The issue of information availability, for him, is always conceptual, which is to say, always heuristically conditioned, which is to say, always bound to systematically distort what is the case. Where the enabling dimension of cognition belongs to the deep environments on a cognitive ecological account, it belongs to communities on Sellars’ inferentialist account. As result, he has no clear way of seeing how the increasingly technologically mediated accumulation of ancestrally unavailable information drives the development of human self-understanding.

The contrast between shallow (source-insensitive) cognitive ecologies and deep information environments opens the question of the development of human self-understanding to the high-dimensional messiness of life. The long migratory path from the medial innocence of our preliterate past to the medial chaos of our ongoing cognitive technological revolution has nothing to do with the “projection of man-in-the-world on the human understanding” (5) given the development of ‘conceptual frameworks.’ It has to do with blind medial adaptation to transforming cognitive ecologies. What complicates this adaptation, what delivers us from medial innocence to chaos, is the heuristic nature of source-insensitive cognitive modes.

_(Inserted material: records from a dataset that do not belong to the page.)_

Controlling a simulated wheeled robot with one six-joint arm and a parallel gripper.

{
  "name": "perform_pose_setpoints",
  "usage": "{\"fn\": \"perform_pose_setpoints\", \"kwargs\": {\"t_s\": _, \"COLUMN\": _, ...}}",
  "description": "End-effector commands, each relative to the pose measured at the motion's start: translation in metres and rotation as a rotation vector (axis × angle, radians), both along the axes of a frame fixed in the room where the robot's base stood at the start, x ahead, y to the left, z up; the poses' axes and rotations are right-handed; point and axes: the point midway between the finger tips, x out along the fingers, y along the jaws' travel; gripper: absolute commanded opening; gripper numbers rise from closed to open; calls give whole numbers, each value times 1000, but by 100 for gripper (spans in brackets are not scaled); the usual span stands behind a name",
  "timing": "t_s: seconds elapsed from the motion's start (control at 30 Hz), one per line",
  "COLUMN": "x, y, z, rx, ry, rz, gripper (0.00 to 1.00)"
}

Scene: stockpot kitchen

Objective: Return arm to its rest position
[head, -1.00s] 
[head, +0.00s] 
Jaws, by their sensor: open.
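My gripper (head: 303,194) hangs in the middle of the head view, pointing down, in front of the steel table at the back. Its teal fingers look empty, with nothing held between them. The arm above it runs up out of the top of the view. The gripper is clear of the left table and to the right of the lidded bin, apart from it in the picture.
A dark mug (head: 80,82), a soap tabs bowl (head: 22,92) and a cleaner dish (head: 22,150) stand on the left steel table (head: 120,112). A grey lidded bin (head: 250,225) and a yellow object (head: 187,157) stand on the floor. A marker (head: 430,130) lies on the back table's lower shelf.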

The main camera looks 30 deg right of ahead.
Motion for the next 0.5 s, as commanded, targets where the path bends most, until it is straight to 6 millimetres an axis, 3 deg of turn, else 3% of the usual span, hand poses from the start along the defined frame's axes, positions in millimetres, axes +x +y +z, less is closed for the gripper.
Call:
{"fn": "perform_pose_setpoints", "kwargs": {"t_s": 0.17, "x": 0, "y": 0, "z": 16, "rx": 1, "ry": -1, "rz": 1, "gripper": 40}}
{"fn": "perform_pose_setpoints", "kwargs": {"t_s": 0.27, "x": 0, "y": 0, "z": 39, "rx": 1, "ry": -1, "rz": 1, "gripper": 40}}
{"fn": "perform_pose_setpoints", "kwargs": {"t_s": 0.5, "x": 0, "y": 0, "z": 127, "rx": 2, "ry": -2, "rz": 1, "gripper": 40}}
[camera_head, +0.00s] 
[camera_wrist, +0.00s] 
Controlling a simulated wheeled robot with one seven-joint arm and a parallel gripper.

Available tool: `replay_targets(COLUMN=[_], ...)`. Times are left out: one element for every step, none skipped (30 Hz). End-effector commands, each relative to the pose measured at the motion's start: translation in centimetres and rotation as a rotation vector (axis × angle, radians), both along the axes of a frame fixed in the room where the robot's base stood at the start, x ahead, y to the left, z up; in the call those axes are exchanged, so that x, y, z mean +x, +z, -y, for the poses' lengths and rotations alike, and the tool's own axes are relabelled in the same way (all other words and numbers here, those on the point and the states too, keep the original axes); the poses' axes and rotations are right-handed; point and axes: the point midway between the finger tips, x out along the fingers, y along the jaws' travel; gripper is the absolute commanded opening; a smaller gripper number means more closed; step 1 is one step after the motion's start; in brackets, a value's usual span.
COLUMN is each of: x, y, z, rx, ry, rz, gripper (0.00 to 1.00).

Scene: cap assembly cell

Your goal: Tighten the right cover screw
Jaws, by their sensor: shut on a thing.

Their specificity, their inscrutability, not to mention their hypersensitivity (the ease with which problems outside their ability cue their application) all but doomed us to perpetual, discursive disarray.

Images. Games. Conceptual frameworks. None of these shallow ecological posits are required to make sense of our path from ancestral ignorance to present conundrum. And we must discard them, if we hope to finally turn and face our future, gaze upon the universe with the universe’s own eyes.